What is “too long”?

I was just re-reading Leslie Lamport’s classic paper, Time, Clocks and the Ordering of Events in a Distributed System. Most of the paper deals with a discussion of how to manage events ordered by logical clocks rather than physical clocks. Of course since the paper was written there has also been much interesting academic and practical work done on how to leverage well-synchronized physical clocks as well (where obviously all the magic is in defining what “well-synchronized” means and how it is accomplished).

In any case, I was most struck by a passage that he wrote near the end of the paper:

The problem of failure is a difficult one, and it is beyond the scope of this paper to discuss it in any detail. We will just observe that the entire concept of failure is only meaningful in the context of physical time. Without physical time, there is no way to distinguish a failed process from one which is just pausing between events. A user can tell that a system has “crashed” only because he has been waiting too long for a response.

There is a lot of dense wisdom in that paragraph!
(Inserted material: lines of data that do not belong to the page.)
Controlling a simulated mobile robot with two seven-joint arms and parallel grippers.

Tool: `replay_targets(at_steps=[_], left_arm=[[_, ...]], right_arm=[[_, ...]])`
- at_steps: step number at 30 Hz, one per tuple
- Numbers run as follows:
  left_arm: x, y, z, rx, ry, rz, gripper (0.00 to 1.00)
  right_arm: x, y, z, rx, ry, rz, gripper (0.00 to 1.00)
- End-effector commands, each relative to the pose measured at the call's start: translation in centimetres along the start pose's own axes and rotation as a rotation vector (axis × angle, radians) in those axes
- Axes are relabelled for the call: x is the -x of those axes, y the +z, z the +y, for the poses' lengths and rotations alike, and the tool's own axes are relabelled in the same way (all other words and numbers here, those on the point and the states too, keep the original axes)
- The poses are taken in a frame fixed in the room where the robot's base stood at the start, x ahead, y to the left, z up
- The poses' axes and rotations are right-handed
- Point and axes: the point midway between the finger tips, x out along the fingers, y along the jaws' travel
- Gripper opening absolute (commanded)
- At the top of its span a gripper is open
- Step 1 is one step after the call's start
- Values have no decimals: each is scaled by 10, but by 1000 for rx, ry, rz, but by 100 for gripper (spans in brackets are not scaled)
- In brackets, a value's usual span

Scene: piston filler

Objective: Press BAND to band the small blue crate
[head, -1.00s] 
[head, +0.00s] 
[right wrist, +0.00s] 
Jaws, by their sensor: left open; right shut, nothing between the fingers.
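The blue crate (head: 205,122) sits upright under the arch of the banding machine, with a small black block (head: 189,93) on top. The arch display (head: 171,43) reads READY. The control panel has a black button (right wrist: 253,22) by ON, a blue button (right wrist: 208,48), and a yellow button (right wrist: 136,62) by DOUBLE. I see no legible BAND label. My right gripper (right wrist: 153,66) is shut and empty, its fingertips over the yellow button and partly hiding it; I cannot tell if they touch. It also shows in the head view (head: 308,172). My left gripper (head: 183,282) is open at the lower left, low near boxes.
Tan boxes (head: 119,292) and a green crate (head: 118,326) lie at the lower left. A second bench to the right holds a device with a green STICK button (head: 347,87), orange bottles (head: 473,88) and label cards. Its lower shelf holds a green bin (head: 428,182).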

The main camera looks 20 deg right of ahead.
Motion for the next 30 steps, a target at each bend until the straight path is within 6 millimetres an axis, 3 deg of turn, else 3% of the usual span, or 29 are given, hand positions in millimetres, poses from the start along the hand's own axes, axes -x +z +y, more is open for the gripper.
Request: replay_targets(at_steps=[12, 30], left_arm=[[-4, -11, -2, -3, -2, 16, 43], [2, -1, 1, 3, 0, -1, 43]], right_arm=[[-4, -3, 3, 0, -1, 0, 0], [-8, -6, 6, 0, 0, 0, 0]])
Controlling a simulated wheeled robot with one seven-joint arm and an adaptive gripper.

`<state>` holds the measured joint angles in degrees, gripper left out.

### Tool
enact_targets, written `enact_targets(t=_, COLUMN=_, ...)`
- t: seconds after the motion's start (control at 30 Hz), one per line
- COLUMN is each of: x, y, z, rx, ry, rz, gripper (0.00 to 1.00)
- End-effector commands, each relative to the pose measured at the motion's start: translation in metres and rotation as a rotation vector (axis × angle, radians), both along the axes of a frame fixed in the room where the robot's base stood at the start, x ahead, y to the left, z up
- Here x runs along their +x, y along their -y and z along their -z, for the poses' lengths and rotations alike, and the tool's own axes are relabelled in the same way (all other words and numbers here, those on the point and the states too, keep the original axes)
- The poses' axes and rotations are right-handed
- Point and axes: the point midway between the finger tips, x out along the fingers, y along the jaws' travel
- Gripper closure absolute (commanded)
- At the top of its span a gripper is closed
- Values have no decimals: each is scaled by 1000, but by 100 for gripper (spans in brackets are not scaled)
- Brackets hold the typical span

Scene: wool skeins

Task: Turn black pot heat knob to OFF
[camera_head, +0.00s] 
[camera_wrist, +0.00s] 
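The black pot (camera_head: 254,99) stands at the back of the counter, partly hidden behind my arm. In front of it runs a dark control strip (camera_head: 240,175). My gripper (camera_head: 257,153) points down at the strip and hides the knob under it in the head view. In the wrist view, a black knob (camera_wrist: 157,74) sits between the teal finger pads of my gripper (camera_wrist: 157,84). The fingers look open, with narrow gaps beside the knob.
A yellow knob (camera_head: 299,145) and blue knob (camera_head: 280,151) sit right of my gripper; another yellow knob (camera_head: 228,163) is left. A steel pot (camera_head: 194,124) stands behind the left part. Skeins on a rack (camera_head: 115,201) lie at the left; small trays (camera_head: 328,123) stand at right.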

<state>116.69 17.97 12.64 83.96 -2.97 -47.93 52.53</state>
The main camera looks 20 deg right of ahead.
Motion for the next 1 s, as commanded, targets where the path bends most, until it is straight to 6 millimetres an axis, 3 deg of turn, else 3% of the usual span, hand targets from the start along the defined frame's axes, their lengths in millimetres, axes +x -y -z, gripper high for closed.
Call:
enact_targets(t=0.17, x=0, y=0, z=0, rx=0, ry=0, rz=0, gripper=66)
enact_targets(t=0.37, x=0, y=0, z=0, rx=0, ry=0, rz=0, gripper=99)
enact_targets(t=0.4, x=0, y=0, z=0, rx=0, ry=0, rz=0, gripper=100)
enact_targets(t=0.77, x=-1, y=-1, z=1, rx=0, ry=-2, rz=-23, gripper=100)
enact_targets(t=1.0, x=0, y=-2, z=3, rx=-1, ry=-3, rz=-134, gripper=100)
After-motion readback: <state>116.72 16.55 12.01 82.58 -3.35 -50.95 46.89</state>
When moving from writing serial, synchronous algorithms to writing asynchronous, distributed systems, it’s critical to understand where you can abstract away complexity under a simpler interface and where you need to accept that you are dealing with something fundamentally different. When you call a local, synchronous interface by convention you either get a success or failure response within some bounded time. When you send a message to a distributed component it is inherently asynchronous. Even if there is an abstraction of an underlying connection and a protocol that claims to guarantee a success or failure response, at the physical level you are just sending and receiving discrete messages. Ultimately, you need to be prepared to recognize failure simply because something took “too long”. Importantly, “failure” might have been a failure to receive your message, failure to process your message or simply a failure to provide a response (which leads to the concept of idempotency, but that’s a separate topic).

But what is “too long”?

At this point, it appears you only have two choices — you either use some timeout (either hard-coded, configured or dynamically computed based on some historical data stream) or you propagate (punt) the decision about what is “too long” to higher levels of the system, often eventually the user. The user then decides when to give up or explicitly retry based on their own level of urgency, impatience or external understanding of possible system states available through some out-of-band signal (perhaps they understand that the wireless signal from this corner of the property is always sketchy).

There are a couple common mechanisms we use to work around this fundamental challenge.

The most general strategy is to try to reduce the variability in expected response time between different agents in the system. This doesn’t change the general shape of the problem but in practice makes it possible to use tighter time bounds for timeouts and provides opportunity to have feedback and ongoing progress flow through the system in order to provide input for that challenging “too long” assessment.

A common technique when there is fundamental variability in the response time (e.g. you might ask the distributed agent to do a range of very easy things or very difficult time-consuming things) is to have the agent respond with a simple “got it” response once the request has been accepted and queued. At that point, the distributed agent is in an explicit, discoverable state of processing that request and will later move to an explicit, discoverable state that reflects the completion of the request. Modeling the interaction in this way has the advantage that it reflects the reality of what is happening in the overall system. The guidelines Microsoft developed for REST APIs that fit into the Microsoft OneAPI design pattern advise taking this general approach for requests that have high variance in completion time.

A less effective variant on this technique is to provide ongoing feedback on progress of an operation (either feedback by moving through explicit distinct states, providing some ongoing activity indication or an explicit progress percentage). Underlying this approach, you have the same basic system structure — an agent moving through explicit system states.

My experience is that you’re better off modeling the system explicitly using the first technique. You focus on modeling the system itself rather than modeling the progress of the operations being performed on the system. It typically requires more initial infrastructure but results in a looser coupling between the components of the system. Especially in our multi-device world with agents coming and going and agents with intermittent and varying connectivity, modeling the system as different discoverable states rather than with explicit 1–1 channels of communication and feedback makes the system more robust and flexible.

This perspective that failure only is meaningful in the context of physical time is one of those key places where the real “physics” of the systems we build comes in to play. We live in an Einsteinian universe and the systems we build need to reflect that.